■ SET TASK ■
Exactly and only the lines from the one containing "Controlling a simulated" through the one containing "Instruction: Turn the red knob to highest" are to be repeated, both ends included.

■ EXTRACTED RECORDS ■

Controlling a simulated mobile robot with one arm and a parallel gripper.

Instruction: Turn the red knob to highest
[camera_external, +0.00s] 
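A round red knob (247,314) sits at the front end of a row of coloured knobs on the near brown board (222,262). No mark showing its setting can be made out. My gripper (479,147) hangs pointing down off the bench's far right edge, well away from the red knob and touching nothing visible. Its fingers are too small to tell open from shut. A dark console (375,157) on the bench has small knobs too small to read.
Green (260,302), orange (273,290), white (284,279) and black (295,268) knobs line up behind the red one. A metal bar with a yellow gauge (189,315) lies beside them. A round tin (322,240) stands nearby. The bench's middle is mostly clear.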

* * *

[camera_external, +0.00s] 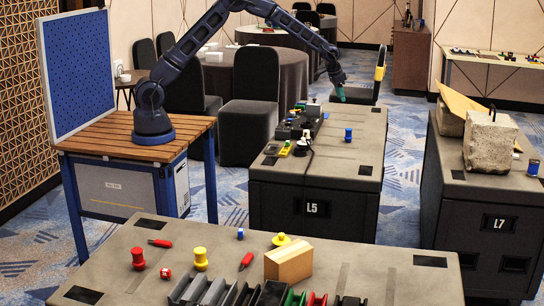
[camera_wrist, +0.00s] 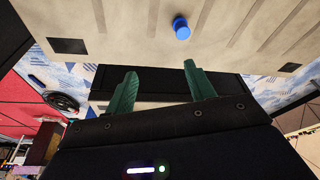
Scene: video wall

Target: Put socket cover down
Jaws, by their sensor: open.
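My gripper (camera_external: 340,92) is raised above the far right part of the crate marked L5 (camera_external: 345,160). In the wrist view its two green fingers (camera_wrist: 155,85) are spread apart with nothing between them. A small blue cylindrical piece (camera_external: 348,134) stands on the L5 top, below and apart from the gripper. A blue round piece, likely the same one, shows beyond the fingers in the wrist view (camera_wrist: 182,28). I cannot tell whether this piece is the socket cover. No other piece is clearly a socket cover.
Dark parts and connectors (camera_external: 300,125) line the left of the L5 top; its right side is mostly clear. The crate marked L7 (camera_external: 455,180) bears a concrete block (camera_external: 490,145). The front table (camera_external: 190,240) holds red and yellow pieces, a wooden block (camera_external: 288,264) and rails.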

■ ANSWER IN FULL ■
Controlling a simulated mobile robot with one arm and a parallel gripper.

Instruction: Turn the red knob to highest

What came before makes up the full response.